The site for the Hopkinton Town Library (and later the Slusser Senior Center) was the former Houston farm in Contoocook, NH. When Mr. Houston offered his 62-acre dairy farm, adjacent to the village center, to the town in the mid 1990s there was some resistance—mostly because there was no concrete plan in place on how to use the land. It took some vision on the part of the select board to invest in this parcel that was destined to become the home of several well-used town facilities.


The rural setting allowed for nearly panoramic views of the old farm and Victorian barn, which gave rise to an organizing principle that our firm has tried to employ whenever possible in library design: People on the perimeter in the natural light—books in the dim center. A central cupola, which was a motif we used again at the Plaistow Public Library, introduced daylight at the very core.

Because public meetings and activities would sometimes use the space after hours, we arranged long wings that ended with meeting space and support facilities (kitchen, bathrooms). A lockable door separated these spaces from the rest of the collection.

The 10,000 square foot building program also needed to be expandable for future growth, so we left space to extend the two main wings, with a contingency plan to weatherize one or both of the screened porches in the future.

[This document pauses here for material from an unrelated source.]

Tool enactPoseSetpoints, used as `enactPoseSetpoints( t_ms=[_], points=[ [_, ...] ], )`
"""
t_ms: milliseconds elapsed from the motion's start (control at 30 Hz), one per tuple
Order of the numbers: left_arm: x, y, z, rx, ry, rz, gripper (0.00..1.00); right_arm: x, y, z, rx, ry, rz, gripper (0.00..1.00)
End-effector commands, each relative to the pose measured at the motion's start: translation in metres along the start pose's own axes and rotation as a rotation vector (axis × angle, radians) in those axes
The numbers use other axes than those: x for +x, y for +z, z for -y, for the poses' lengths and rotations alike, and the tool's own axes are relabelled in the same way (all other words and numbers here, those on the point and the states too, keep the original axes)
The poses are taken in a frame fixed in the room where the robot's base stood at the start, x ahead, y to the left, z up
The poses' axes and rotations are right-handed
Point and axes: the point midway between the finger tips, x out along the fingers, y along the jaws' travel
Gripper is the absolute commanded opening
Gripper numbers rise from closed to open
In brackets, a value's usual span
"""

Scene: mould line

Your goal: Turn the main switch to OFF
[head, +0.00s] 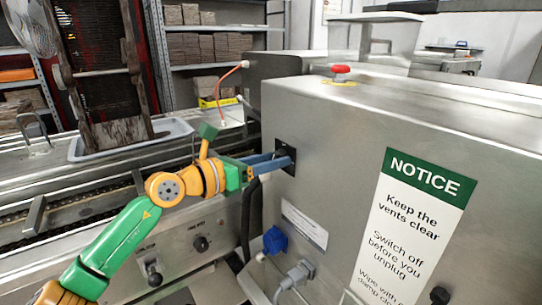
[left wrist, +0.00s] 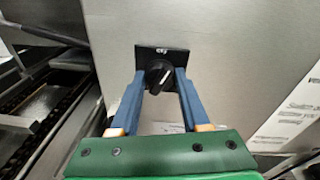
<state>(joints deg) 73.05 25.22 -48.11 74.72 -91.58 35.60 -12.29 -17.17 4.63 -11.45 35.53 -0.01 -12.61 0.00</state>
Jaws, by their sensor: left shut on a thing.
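The main switch (head: 288,152) is a black square plate with a black rotary knob on the steel cabinet's end face. In the left wrist view its knob (left wrist: 159,77) shows a pale pointer mark lying at a slant; the small lettering on the plate above it is too small to read. My left gripper (head: 281,161) reaches it from the left, with blue fingers. In the left wrist view the fingers (left wrist: 160,78) stand on both sides of the knob, shut on it. My right gripper is in neither view.
A red mushroom button (head: 341,70) sits on top of the cabinet. A blue plug and socket (head: 274,241) and a grey plug (head: 298,273) stick out below the switch. A NOTICE sign (head: 414,225) is on the right. A conveyor (head: 65,215) runs at left.

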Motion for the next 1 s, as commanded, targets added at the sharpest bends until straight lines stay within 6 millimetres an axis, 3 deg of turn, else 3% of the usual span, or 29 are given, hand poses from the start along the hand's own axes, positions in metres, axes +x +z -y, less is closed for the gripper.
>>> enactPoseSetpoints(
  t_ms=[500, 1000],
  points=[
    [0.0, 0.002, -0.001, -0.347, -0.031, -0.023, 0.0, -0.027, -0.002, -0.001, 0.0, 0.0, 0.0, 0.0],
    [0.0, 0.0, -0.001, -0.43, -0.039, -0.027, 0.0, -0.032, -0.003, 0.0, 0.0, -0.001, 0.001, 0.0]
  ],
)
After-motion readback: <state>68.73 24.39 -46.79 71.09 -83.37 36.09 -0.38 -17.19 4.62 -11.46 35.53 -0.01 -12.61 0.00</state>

As it turned out, the screened porches were one of the most popular features of the library (along with the fireplace), and it seems highly unlikely that they will ever be sealed up.


Though our predecessor firm, Sheerr and McCrystal, had designed several other libraries, the success of the Hopkinton Town Library proved to be a turning point both for the firm and for the design of rural libraries in our area. Eric had joined the firm just prior to the start of this project, and, two years later, it was one of the last in founder Clinton Sheerr’s life.